Fleming, 707 F.2d at 834.
Applying the principles of law to the facts of this case, the Court concludes that Langston I and Langston II are successive actions arising out of the same transaction or wrong and further that plaintiff could have, by amendment or consolidation, advanced his age discrimination allegations during the pendency of Langston I's wrongful termination in employment action.
Accordingly, the Court is of the opinion that defendants' motion for summary judgment on the grounds of res judicata or claim preclusion is well taken and should be sustained.
IT IS, THEREFORE, ORDERED AND ADJUDGED that defendants' motion for summary judgment on the grounds of res judicata or claim preclusion be and the same is hereby sustained, and the above styled and numbered cause is hereby dismissed with prejudice.

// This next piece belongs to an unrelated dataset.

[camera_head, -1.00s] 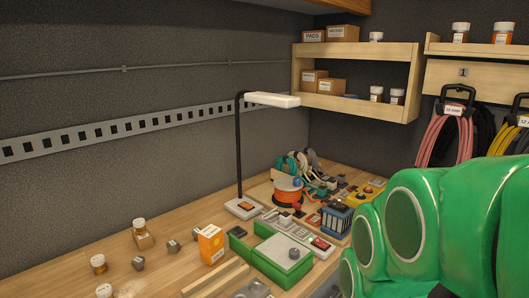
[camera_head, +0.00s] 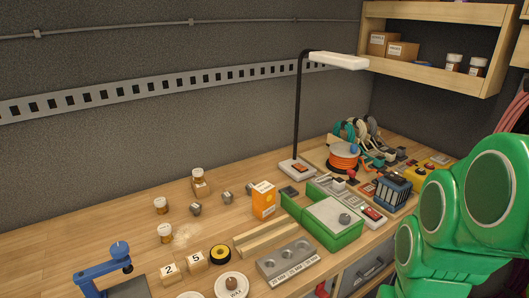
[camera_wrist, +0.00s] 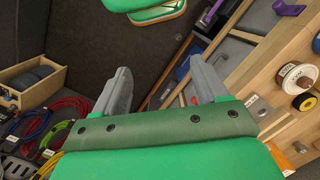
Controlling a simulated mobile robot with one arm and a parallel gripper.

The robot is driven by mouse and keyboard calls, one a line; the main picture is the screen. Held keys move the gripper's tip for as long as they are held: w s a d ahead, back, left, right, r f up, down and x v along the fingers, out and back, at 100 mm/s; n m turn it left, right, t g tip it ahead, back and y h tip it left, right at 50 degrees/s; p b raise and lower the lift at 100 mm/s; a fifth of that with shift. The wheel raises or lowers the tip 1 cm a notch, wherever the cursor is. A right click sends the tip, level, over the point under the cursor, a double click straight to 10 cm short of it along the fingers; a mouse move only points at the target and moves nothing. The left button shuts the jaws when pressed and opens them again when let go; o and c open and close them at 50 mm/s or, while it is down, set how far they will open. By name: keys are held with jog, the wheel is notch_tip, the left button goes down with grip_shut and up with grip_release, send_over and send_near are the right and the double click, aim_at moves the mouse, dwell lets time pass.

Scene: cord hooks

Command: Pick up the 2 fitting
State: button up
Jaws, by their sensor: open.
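A small pale wooden block marked 2 (camera_head: 170,272) stands on the workbench near the front, at the lower left of the head view. A similar block marked 5 (camera_head: 195,261) stands just to its right. My gripper (camera_wrist: 160,66) shows in the wrist view, with its two grey fingers wide apart and nothing between them. It is away from the block marked 2, which I cannot make out in the wrist view. The head view shows my green arm at the right, but not the fingers.
A blue vise (camera_head: 106,270) stands left of the block. A black-and-yellow tape roll (camera_head: 220,254), a white spool (camera_head: 230,285) and a grey plate with holes (camera_head: 288,263) lie to the right. Jars and hex metal pieces stand behind. A lamp (camera_head: 297,110) rises farther back.

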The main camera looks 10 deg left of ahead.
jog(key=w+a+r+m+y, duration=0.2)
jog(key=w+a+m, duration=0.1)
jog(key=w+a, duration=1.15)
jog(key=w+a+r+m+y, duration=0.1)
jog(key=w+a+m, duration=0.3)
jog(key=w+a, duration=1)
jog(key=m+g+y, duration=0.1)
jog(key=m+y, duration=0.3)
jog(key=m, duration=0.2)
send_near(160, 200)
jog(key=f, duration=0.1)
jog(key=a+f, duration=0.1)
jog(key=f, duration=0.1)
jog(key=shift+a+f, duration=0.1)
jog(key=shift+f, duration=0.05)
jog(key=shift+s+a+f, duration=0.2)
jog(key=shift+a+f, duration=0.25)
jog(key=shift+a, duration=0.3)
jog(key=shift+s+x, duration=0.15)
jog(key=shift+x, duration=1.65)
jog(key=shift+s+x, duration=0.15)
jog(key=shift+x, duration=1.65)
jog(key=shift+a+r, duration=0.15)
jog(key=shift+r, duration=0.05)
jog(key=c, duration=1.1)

IT IS FURTHER ORDERED that judgment shall be entered in accordance with the foregoing Memorandum Opinion and Order and pursuant to Rule 58 of the Federal Rules of Civil Procedure and Rule 9 of the Uniform Rules of the United States District Court for the Northern and Southern Districts of Mississippi.
SO ORDERED AND ADJUDGED, this, the 5 day of February, 1987.
/s/ Henry T. Wingate
UNITED STATES DISTRICT JUDGE
The Court, having considered Defendants' Motion for Summary Judgment, finds that the Motion is well taken and should be granted. Accordingly, this action is hereby dismissed with prejudice.
SO ORDERED this the 24th day of February, 1987.